Short task
Which lines in the records below contain the word "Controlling"? Copy each of them.

Material for the task
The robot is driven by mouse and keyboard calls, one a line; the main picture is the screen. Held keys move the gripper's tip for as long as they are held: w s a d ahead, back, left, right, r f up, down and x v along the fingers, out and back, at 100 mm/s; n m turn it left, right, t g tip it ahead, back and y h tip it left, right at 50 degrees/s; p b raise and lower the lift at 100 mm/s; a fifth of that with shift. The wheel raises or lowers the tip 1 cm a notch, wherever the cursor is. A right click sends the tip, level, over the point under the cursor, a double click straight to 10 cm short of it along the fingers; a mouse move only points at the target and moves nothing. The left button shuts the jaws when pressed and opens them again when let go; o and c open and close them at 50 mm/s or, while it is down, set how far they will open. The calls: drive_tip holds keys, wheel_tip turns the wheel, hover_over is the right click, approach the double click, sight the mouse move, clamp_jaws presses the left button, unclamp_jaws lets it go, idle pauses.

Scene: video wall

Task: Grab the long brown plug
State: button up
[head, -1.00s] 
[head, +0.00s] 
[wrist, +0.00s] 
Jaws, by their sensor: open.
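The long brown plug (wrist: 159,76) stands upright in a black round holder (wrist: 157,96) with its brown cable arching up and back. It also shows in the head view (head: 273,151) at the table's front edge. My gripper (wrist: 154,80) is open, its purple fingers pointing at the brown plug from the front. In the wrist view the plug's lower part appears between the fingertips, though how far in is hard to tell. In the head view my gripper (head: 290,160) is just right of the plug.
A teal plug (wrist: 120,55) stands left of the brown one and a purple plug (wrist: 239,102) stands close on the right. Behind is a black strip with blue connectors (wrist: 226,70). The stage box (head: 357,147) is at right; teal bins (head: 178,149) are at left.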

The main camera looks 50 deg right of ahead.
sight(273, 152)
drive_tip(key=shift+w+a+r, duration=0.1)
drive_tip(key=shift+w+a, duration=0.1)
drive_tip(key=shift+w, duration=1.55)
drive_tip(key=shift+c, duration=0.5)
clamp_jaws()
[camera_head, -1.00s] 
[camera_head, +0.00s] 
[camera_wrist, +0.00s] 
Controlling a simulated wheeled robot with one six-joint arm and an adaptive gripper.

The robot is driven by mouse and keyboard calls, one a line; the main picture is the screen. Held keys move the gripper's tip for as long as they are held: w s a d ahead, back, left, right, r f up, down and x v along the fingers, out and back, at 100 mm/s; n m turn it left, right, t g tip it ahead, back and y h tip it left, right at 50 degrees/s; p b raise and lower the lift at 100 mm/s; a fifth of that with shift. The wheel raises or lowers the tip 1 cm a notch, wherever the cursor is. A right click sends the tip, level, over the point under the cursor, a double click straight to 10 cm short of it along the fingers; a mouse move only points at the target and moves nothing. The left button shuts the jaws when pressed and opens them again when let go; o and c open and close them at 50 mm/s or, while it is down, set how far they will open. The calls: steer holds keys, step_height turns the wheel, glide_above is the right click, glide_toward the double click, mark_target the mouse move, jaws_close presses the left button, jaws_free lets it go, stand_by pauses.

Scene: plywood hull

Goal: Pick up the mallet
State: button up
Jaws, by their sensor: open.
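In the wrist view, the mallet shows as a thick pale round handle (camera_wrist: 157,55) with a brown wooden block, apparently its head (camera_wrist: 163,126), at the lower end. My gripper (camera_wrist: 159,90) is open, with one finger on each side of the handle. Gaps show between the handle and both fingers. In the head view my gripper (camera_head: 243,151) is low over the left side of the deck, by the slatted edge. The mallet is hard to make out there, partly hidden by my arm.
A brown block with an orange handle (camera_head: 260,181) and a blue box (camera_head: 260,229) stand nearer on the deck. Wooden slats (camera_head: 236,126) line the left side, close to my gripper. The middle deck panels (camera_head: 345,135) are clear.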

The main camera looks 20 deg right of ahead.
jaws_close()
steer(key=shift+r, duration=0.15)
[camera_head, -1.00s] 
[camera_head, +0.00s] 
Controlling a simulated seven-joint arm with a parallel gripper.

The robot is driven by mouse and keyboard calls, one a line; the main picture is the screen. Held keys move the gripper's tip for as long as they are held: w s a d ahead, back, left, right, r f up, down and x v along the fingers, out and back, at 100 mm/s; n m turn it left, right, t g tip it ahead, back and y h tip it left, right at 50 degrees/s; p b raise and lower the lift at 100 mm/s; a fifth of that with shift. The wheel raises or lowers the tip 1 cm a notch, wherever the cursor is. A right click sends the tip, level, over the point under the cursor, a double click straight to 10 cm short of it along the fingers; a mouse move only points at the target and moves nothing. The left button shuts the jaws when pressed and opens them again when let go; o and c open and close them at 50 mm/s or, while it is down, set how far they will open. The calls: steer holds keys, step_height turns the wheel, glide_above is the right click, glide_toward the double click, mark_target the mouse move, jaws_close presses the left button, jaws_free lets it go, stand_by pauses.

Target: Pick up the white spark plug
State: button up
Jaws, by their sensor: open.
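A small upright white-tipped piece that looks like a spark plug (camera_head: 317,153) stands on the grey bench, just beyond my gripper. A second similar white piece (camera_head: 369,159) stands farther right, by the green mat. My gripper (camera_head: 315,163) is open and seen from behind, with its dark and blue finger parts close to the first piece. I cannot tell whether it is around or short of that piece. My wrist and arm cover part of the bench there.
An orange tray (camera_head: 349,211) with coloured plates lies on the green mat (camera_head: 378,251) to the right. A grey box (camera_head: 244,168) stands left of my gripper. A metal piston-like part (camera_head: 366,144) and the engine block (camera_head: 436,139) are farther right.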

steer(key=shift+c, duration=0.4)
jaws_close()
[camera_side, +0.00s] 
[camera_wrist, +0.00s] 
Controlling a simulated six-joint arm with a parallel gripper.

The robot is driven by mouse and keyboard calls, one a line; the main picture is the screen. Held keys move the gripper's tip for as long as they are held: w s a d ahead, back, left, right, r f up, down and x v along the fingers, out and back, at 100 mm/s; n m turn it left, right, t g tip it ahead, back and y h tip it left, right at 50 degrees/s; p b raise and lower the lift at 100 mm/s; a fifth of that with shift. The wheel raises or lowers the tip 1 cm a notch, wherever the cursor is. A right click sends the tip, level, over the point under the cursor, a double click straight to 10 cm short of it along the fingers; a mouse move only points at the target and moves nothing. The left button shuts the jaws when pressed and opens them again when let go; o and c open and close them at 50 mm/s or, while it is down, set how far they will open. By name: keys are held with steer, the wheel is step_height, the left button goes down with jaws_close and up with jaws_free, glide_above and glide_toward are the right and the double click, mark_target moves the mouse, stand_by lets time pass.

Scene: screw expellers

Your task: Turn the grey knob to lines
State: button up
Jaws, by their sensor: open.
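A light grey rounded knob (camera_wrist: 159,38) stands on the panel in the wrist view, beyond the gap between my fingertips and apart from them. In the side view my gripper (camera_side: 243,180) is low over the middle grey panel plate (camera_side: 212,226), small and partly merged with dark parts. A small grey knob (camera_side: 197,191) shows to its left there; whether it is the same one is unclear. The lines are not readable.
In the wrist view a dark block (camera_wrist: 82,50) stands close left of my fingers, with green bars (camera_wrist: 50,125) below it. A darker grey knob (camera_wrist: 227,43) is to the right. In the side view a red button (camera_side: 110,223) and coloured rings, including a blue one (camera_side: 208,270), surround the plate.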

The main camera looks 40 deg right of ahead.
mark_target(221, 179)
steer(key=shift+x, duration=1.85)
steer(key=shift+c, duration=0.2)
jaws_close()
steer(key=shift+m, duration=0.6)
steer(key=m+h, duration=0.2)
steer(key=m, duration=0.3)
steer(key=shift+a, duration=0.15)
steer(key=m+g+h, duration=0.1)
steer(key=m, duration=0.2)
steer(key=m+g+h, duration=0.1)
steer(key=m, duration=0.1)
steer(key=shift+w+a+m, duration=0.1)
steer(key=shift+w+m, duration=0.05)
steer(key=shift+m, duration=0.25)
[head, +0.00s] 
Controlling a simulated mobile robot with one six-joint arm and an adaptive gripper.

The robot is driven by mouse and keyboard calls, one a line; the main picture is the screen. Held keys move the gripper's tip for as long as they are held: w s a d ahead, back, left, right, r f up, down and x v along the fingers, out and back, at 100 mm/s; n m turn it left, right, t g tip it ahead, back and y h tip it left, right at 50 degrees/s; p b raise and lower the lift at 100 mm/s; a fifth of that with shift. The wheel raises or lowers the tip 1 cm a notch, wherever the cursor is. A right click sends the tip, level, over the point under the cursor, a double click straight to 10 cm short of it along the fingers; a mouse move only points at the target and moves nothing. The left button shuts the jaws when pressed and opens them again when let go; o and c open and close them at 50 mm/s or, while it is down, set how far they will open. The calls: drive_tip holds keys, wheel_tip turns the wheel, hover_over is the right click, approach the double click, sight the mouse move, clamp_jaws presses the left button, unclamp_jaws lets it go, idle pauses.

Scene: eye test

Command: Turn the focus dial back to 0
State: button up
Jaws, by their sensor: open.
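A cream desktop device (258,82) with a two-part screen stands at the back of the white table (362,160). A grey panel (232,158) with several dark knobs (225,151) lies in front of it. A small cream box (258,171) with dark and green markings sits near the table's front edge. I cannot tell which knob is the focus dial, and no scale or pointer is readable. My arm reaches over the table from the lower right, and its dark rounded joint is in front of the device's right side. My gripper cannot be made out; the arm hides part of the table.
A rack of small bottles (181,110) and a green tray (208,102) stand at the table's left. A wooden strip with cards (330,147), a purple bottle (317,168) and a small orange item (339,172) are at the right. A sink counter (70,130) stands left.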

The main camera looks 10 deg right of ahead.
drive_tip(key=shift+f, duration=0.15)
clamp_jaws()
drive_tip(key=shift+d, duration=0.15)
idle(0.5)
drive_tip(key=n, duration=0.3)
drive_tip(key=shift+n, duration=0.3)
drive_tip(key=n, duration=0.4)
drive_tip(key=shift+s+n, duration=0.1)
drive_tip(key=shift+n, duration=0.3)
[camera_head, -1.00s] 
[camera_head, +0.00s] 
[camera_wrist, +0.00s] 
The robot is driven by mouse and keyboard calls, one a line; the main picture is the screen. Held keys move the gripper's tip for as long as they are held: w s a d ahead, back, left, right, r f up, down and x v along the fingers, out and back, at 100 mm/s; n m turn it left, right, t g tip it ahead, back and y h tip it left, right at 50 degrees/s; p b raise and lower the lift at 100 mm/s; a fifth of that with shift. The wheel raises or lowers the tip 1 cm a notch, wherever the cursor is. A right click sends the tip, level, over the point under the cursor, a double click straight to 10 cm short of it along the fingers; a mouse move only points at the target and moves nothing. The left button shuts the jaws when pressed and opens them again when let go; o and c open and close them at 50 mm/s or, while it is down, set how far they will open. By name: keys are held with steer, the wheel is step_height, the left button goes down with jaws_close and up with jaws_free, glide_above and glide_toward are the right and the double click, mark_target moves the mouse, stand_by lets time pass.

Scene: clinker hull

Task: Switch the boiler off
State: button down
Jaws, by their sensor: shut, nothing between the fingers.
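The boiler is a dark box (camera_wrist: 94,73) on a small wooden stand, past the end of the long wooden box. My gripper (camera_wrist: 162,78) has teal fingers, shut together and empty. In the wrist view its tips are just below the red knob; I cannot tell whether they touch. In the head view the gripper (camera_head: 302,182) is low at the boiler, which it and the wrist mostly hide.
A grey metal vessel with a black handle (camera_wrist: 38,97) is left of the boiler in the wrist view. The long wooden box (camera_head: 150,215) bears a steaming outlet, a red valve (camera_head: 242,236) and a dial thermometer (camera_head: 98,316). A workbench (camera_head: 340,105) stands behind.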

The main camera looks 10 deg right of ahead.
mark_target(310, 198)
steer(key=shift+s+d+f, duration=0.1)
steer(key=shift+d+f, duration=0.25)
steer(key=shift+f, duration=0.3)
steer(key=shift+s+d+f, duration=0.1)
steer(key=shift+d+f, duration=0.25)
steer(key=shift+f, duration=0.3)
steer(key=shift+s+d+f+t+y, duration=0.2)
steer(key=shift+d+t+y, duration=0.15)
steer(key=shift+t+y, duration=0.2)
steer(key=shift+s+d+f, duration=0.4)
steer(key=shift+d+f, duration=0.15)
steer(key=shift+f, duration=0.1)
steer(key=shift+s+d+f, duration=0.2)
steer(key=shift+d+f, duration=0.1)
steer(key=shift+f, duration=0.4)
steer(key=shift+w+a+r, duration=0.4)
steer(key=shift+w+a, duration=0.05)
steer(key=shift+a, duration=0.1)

Task result
Controlling a simulated wheeled robot with one six-joint arm and an adaptive gripper.
Controlling a simulated seven-joint arm with a parallel gripper.
Controlling a simulated six-joint arm with a parallel gripper.
Controlling a simulated mobile robot with one six-joint arm and an adaptive gripper.

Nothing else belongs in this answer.